A.D.A. Amiga Demoscene Archive

        Welcome guest!

  

  

  

log in with SceneID

  

Demos Amiga Demoscene Archive Forum / Coding / A UAE question

 

Author Message
doom
Member
#1 - Posted: 18 Apr 2007 22:23
Reply Quote
Hi.

I know some of you have looked at the UAE sources, so maybe you could clear this up for me. I'm trying to figure out if it'd be realistic for someone with a lot of time on his hands (not me, probably) to add a speed limiter to the 68k emulation in UAE. The idea would be to get it reasonably close to 060/50 MHz speed by, say, counting cycles every time an instruction is emulated and then periodically pausing the emulation to slow it down accordingly.

What do you think?
StingRay
Member
#2 - Posted: 19 Apr 2007 10:47 - Edited
Reply Quote
I've spoken to the UAE coder about it long time ago but as he only seems to be interested in adding features that he finds useful, he wasn't interested. Well, he is not even interested to fix some obvious bugs, his answer was "fix it yourself". Well, no further comment needed. So, I'd like to have such option too, would make life a lof easier. =)
Blueberry
Member
#3 - Posted: 25 Apr 2007 18:19
Reply Quote
It would be extremely difficult to get anywhere near realistic 060 speed. Firtly, to get accurate cpu speed, you would have to keep track of pipeline effects, integer/fpu parallellism, caches, branch prediction and so on. That being difficult in itself, it will be near impossible to combine with JIT emulation. Hence, you will be emulating in interpreted mode, and I doubt even a modern PC is able to keep up with the speed of a 060 doing that.

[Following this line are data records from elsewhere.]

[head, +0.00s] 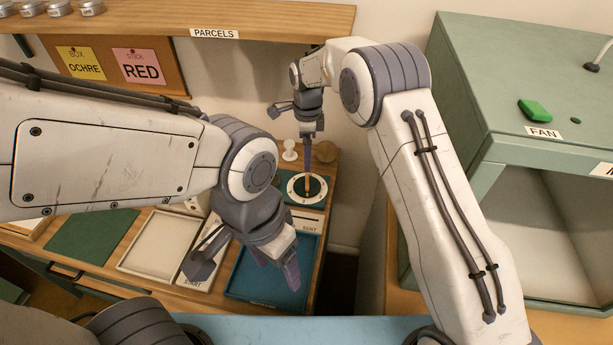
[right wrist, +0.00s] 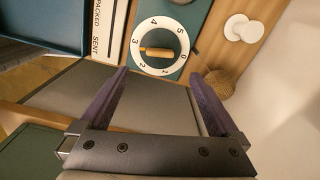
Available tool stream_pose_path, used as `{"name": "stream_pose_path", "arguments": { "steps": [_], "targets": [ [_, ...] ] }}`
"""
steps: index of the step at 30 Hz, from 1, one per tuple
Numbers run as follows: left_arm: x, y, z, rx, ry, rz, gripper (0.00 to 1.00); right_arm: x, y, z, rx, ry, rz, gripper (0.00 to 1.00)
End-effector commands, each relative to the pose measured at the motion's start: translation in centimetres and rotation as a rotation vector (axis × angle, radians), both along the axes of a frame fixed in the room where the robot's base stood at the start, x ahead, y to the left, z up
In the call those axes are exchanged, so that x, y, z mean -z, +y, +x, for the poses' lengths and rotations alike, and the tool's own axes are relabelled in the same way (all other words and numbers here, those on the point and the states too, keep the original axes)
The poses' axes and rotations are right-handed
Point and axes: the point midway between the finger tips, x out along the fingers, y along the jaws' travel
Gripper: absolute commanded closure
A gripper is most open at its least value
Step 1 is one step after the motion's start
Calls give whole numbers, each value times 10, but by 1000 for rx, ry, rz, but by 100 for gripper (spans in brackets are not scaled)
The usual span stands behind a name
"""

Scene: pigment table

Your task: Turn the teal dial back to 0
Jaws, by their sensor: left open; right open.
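The teal dial (head: 316,188) sits at the right end of the wooden bench, with a white numbered ring and a wooden grip bar. In the right wrist view the dial (right wrist: 172,43) shows numbers 0 to 5, and its bar (right wrist: 157,52) lies nearly level across the middle. One bar end points near 3, the other towards 0; I cannot tell which end is the pointer. My right gripper (head: 307,165) is above the dial, its open, empty fingers (right wrist: 160,72) spread with the dial ahead between their tips. My left gripper (head: 275,266) is open over the blue tray.
The blue tray (head: 240,284) and a PACKED/SENT card (right wrist: 109,35) lie near the dial. A white knob (head: 290,150) and a brown woven ball (right wrist: 219,83) stand beside it. A shelf (head: 280,20) overhangs behind; a green cabinet (head: 490,85) stands right.

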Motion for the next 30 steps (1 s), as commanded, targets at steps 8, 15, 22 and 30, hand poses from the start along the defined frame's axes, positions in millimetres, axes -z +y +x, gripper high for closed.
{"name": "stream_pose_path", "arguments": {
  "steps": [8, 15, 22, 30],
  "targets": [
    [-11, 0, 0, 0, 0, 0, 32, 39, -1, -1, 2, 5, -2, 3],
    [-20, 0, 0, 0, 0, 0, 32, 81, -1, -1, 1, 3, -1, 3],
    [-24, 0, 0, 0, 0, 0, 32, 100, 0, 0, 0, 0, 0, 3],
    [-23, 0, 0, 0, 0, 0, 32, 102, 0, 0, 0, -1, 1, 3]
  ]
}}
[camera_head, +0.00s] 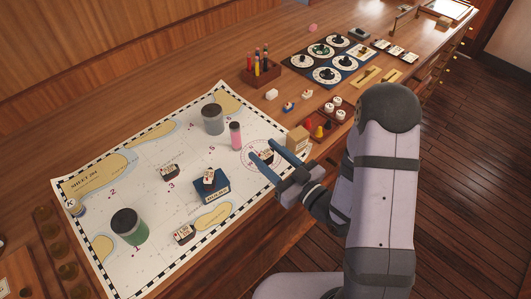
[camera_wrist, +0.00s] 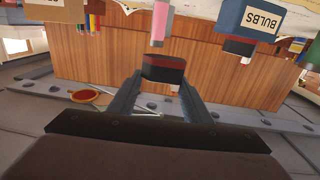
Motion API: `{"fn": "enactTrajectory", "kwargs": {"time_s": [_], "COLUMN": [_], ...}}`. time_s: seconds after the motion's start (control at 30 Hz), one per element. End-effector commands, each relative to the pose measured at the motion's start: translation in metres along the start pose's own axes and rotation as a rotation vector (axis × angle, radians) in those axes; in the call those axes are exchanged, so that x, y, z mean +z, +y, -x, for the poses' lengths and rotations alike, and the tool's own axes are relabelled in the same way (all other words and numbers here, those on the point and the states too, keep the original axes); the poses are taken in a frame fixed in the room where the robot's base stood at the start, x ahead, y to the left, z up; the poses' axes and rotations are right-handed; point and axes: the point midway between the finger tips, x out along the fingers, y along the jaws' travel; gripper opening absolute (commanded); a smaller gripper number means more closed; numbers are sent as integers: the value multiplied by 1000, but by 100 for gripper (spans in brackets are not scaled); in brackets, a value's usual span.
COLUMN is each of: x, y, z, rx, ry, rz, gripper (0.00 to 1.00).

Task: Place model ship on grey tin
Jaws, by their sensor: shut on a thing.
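My gripper (camera_head: 262,150) is shut on a small model ship (camera_head: 267,155), held between its blue fingers near the chart's right side. In the wrist view the ship (camera_wrist: 164,68) shows as a dark block with a red band between the fingertips (camera_wrist: 164,78). The grey tin (camera_head: 212,121), with a dark top, stands upright toward the back of the chart, left of my gripper and apart from it. Its top looks bare. Other model ships are on the chart (camera_head: 170,173), near its front edge (camera_head: 184,234), and on the blue box (camera_head: 209,177).
A pink cylinder (camera_head: 235,137) stands between the grey tin and my gripper. The blue box (camera_head: 211,191) and a green tin (camera_head: 129,228) stand on the chart (camera_head: 140,185). A cardboard box (camera_head: 298,139) is just right of my gripper. A pen holder (camera_head: 262,73) stands behind.

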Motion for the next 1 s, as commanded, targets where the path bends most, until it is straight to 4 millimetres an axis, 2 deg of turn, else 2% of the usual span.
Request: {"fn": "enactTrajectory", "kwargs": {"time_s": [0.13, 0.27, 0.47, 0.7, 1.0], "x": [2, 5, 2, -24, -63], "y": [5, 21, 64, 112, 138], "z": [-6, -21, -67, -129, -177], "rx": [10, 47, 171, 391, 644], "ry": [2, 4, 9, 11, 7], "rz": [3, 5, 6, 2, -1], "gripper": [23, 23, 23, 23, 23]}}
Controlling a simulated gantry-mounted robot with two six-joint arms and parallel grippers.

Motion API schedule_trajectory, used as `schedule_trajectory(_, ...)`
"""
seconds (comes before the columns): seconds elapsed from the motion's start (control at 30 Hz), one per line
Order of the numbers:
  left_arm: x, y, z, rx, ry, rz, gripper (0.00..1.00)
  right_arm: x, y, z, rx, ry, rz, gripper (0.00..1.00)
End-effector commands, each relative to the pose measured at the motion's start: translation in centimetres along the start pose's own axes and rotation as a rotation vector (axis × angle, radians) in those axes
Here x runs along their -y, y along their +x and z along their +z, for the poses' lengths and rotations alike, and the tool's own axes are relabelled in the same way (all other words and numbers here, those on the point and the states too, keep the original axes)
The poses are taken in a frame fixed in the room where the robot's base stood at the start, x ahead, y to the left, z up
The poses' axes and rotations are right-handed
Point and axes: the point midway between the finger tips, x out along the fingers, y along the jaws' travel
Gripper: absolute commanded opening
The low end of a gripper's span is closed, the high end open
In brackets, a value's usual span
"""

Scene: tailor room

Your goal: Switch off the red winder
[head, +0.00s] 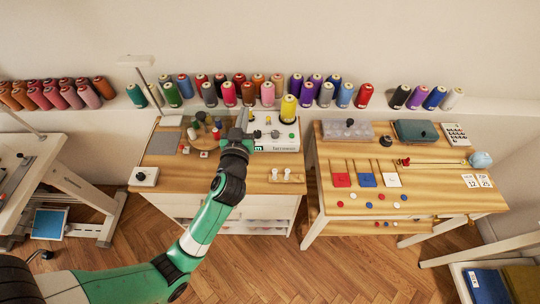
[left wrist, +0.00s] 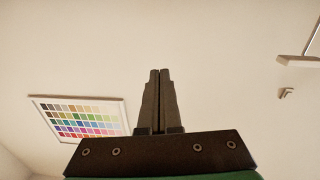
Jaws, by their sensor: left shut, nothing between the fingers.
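I cannot make out for certain which thing is the red winder. A small red-topped part (head: 215,133) stands among spools on the left table. My left gripper (head: 241,117) is shut and empty, above the back of the left table beside the white machine (head: 275,138) with a yellow cone. In the left wrist view its closed fingers (left wrist: 153,100) point at bare wall. My right gripper is not in view.
A white box with a dark knob (head: 145,176) sits at the left table's front-left corner. White pegs (head: 287,175) stand at its front right. Thread cones (head: 268,94) line the wall shelf. A colour chart (left wrist: 80,117) hangs on the wall. The left table's front middle is clear.

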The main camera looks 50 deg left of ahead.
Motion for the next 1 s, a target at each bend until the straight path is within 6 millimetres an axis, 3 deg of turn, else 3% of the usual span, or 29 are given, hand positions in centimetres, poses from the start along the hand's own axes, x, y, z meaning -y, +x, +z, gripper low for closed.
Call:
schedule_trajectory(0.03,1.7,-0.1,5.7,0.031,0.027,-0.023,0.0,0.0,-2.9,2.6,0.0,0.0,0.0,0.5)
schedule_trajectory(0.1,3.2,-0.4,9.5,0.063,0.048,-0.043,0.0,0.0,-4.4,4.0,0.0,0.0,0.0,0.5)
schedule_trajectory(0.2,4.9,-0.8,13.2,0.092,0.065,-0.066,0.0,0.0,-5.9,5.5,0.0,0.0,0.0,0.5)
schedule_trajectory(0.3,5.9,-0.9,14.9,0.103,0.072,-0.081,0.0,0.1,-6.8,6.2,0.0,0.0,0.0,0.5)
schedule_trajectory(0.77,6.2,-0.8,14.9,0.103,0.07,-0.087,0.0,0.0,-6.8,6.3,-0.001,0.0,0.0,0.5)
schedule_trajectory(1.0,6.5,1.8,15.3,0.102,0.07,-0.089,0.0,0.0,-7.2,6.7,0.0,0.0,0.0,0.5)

Secondly, the major speed-limiting factor in modern demos is often not the cpu, but rather the chipram. You would have to emulate the chipram latency, write buffer and things like that to get realistic speeds here.

There are software that does this kind of cycle-exact emulation of systems of this complexity, but they take many man-years to develop and run nowhere near realtime.

So, dream on, and get used to having to test your things on a real Amiga to check the speed (or accept that it runs dead slow on the real thing... ;)

That said, it would be nice with some kind of speed-limiting option for the cpu. Just to stop those non-timed things from rotating so infuriatingly fast. :)
doom
Member
#4 - Posted: 25 Apr 2007 22:08
Reply Quote
I wouldn't want cycle-exact emulation, just to get it somewhere in the area of 060 speed. Surely you could count the number of clock cycles emulated, and take simple pipelining into account when doing that. How could that make up more than an extra 10 or so instructions per translated 68k instruction? Even with chipmem writes and cache it should be possible to get "close" to a real number of cycles.

And then once every millisecond you just pause the emulation to let a timer catch up with the JIT translated code. Why is it not easy, I don't get it! Cycle-exact emulation isn't the point, I just want speed-limited emulation. The closer to real 68k timing the better of course, but even being able to limit the emulation to a fixed number of instructions per second would be a big improvement. At least then you could get some idea of how fast your code is.
Blueberry
Member
#5 - Posted: 26 Apr 2007 10:30
Reply Quote
Yeah, you could do that. You are probably right that it shouldn't be too difficult. I guess you could get reliable speed within a factor of about 4 using this method. So it would give you some idea of the order of magnitude of the speed of your code, but it would still be useless in testing optimizations.

Regarding implementation, the existing wait code used to implement the CPU Idle setting could probably be reused to do this waiting. I don't know for sure, though, I haven't looked at that part of the code.
doom
Member
#6 - Posted: 26 Apr 2007 11:30
Reply Quote
I haven't looked at any part of the code, so I have no clue at all. ;)

But it'd be "somewhat" useful anyway, which is the general idea. UAE itself wasn't always useful at all, but you have to start somewhere. So please, somebody start somewhere. I'll reward serious efforts with serious booze at BP08. :)

BTW I do think UAE can match 060 speed without JIT these days. I base that assumption on my 1 GHz P3 laptop coming reasonably close to half speed.